* **Instructions to follow**: Retype the stretch of lines that starts at the line containing "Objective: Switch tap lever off" and ends at the line containing "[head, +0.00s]", inclusive. Do not include pictures.
────
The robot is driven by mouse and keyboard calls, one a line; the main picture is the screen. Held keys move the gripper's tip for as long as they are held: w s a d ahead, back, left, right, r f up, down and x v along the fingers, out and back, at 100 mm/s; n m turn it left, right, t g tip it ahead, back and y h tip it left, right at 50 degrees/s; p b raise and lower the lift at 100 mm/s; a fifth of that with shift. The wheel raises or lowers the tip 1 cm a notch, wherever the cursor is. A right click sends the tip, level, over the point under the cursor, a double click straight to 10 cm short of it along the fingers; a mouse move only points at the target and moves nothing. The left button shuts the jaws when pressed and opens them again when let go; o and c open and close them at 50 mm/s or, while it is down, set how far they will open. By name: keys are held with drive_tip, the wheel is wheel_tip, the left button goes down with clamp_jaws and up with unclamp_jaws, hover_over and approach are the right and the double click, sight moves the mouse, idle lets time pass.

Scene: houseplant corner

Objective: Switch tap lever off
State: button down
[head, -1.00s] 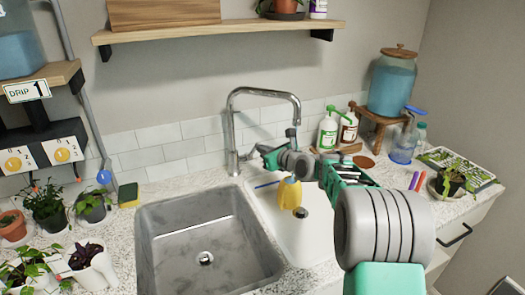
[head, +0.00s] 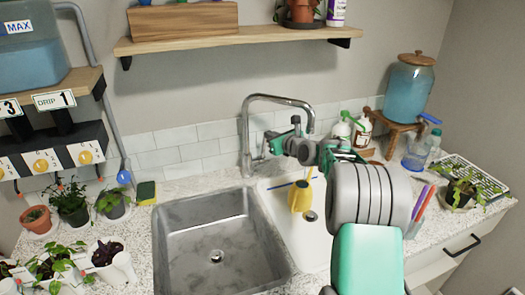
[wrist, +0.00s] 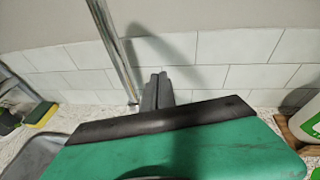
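The chrome tap (head: 246,140) stands behind the sinks, its spout arching to the right. A small lever shows low on its right side near the column (head: 258,157), partly hard to make out against my gripper. My gripper (head: 267,145) is just right of the tap column at about mid-height. In the wrist view its dark fingertips (wrist: 157,88) lie side by side with no clear gap, and nothing shows between them. The tap column (wrist: 112,45) is left of the fingertips there. Contact with the lever cannot be told.
Bottles (head: 341,132) stand behind my arm. A wooden shelf (head: 230,40) is above. A sponge (head: 146,192) and potted plants are left.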

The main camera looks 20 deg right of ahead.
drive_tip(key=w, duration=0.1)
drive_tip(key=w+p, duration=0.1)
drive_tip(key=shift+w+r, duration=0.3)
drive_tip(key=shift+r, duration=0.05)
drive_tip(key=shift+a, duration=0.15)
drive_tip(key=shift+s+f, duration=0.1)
────
* **Response**:
Objective: Switch tap lever off
State: button down
[head, -1.00s] 
[head, +0.00s] 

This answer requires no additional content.